Dominique White (1993, GB) a été accueillie en résidence à Triangle – Astérides en 2020, qui l’a soutenue dans sa démarche d’installation dans la cité phocéenne. Cette exposition est le fruit de deux années de soutien et d’accompagnement qui se concluent par l’introduction de l’artiste aux publics à travers la production d’un projet d’envergure, constituant une étape significative pour le travail de l’artiste. Diplômée de l’école d’art de Goldsmiths à Londres en 2015, Dominique White a récemment montré son travail dans le cadre d’expositions personnelles et collectives à VEDA Firenze, Florence (IT) (2021-2); Art Quarter Budapest (HU) (2021); et UKS, Oslo (NO) (2021).

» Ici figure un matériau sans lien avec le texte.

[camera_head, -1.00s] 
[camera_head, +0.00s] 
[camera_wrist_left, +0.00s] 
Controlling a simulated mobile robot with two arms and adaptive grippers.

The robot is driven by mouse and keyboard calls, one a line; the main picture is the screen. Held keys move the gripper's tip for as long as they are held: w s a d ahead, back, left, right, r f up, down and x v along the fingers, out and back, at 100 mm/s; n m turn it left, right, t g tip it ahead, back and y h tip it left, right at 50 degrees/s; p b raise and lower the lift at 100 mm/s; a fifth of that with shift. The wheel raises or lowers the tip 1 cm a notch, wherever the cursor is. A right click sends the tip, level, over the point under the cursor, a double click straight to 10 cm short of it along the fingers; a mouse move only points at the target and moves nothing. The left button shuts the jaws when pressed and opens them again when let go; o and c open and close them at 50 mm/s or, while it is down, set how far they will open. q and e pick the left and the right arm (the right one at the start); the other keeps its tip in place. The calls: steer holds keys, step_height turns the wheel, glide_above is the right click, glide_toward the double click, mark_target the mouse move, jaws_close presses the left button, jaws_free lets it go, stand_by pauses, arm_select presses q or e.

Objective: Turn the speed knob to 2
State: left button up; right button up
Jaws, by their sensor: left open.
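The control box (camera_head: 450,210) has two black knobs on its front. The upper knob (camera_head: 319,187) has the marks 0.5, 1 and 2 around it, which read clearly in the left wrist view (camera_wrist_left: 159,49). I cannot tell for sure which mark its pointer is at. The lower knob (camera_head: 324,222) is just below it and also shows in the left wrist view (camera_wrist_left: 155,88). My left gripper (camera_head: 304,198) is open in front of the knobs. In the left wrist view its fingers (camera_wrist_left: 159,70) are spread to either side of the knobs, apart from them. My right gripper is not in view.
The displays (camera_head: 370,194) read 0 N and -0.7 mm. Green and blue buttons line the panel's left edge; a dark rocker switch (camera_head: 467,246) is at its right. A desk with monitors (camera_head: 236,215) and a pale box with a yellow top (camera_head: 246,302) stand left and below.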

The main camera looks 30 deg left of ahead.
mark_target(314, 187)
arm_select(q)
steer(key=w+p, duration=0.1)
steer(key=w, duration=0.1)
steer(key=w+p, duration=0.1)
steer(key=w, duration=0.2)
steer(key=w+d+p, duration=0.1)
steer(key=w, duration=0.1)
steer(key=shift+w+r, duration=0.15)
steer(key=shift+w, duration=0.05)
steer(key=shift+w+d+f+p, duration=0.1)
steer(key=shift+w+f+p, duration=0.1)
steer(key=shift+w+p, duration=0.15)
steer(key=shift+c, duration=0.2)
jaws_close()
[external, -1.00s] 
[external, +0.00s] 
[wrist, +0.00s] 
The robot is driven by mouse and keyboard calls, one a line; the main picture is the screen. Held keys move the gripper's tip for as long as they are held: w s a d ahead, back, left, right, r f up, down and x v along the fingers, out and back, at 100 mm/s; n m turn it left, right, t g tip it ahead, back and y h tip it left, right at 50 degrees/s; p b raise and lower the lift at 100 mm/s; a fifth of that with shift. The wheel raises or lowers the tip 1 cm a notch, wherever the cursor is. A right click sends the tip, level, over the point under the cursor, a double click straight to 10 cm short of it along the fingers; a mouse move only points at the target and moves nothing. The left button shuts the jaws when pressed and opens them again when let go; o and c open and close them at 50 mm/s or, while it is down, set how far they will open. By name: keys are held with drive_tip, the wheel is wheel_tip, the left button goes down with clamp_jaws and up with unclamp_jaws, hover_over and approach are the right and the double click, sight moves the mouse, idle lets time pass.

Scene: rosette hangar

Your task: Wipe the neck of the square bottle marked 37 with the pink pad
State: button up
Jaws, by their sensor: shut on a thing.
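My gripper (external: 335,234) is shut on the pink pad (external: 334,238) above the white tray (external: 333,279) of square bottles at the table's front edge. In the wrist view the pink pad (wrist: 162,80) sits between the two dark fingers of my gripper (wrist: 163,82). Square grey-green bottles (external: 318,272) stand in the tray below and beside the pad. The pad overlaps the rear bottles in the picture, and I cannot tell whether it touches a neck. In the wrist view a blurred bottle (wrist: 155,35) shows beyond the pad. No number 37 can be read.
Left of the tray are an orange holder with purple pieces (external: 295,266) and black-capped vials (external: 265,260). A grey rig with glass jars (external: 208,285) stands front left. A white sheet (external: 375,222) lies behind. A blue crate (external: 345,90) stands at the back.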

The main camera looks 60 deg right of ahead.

Dominique White a reçu le Prix “Ad Occhi Chiusi…” de la Fondazione Merz en 2021 et le Prix Roger Pailhas en 2019 pour ses installations présentées par VEDA Firenze. Elle a également été récompensée par Artangel (GB) et la Henry Moore Foundation (GB) en 2020 et a été artiste en résidence à Sagrada Mercancía (CL), membre du réseau Triangle Network et La Becque (CH) en 2020 et 2021.


Tour-Panorama / Friche La Belle de Mai
Jusqu'au 5/06 - Mer-ven 14h-19h + sam-dim 13h-19h
0/3/5 €
https://p-a-c.fr/le-festival
41 rue Jobin
Friche La Belle de Mai
13003 Marseille
04 95 04 95 04

Article paru le mercredi 30 mars 2022 dans Ventilo n° 461

Dominique White - Les Cendres du naufrage à la Tour-Panorama de la Friche La Belle de Mai

White Spirit

 

Du diaphane et aérien Panorama de la Friche Belle de Mai émergent Les Cendres du naufrage, sculptures monumentales de Dominique White qui sont autant de reliefs en suspension, et autant de vestiges subaquatiques de l’histoire des diasporas noires. Une exposition monographique tout en ambivalence, entre épave et combustion, entre abysse et nébuleuse, entre mythique et provisoire.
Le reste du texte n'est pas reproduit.